Two final comments may be useful in rounding off our discussion. The first is that there is no tension between centre and circumference, even though they are contrasted as concentration and expansion. In fact it is precisely in their “soteriological concentration” that the Scriptures achieve their “universal range and scope.” The focus on the individual person of Christ is like the eye of the needle through which we gain access to the universal significance of his work. It is a great mistake to conceive of Christ-centered-ness as being in conflict with Christian cultural action. There can be no Kingdom activity without Christ, in whom, as it were, that Kingdom is personified.

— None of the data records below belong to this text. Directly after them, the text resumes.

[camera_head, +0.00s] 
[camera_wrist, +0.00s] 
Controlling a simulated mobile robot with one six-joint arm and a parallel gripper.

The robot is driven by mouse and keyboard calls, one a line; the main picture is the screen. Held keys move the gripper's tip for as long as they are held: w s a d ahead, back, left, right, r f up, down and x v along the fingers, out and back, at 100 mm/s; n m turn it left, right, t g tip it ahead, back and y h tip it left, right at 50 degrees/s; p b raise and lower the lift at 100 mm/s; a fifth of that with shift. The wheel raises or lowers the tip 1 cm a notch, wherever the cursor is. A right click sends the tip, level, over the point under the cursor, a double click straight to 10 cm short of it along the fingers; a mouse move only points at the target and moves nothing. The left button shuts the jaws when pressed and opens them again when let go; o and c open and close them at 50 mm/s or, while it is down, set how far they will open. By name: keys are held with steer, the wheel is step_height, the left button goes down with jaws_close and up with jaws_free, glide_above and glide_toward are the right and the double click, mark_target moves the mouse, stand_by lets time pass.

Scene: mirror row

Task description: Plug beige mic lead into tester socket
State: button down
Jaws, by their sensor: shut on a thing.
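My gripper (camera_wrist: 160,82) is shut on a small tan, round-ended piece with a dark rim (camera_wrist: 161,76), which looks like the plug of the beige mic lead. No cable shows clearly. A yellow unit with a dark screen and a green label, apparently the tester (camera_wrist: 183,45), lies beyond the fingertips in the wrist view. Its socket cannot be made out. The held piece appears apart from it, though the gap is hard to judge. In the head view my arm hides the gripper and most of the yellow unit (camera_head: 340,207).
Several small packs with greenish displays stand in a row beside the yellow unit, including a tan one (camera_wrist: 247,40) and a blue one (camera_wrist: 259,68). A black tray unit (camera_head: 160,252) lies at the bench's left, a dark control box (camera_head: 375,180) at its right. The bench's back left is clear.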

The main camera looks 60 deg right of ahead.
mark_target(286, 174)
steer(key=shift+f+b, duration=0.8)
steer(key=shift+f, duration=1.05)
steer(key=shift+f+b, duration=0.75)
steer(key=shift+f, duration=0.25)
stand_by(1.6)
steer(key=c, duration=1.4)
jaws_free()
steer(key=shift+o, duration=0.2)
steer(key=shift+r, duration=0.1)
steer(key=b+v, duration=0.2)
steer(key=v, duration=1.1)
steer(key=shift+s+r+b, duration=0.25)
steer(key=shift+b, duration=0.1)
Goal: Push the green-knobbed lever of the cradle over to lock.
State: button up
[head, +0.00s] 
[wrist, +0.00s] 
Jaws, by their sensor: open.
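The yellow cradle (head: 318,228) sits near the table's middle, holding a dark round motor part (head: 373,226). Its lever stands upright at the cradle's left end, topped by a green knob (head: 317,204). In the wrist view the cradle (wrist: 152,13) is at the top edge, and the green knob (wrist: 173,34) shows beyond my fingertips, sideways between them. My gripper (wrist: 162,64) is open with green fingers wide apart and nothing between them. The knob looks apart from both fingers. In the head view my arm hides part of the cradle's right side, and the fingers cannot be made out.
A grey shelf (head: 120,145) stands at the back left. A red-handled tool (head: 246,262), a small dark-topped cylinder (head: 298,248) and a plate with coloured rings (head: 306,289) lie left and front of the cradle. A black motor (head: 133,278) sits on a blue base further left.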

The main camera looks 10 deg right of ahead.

The second comment is closely related. One might say that the road to creation is only via the cross. The restoration of creation depends entirely on the atonement for sin which makes that restoration possible. When we say “cross,” we say sin and grace, guilt and punishment, wrath and propitiation. These are not part of God’s design for creation; they are the result of man’s spoiling of creation and God’s dealing with that sin, in forgiveness and judgment. To the extent that the Scriptures deal with these realities—and it is clear that they are filled with references to them—it is not accurate to say that the Bible is the republication of the creation word or law. If we had only the republished creation law, the Scriptures would not be the book of comfort and admonition, hope and encouragement that it now is. It is only because it points throughout to the cross, which is not part of the creational scheme of things, that it is possible for us to live by the creation law again. The Scriptures may be said to be the account of the struggle and sacrifice involved in reestablishing obedience in creation.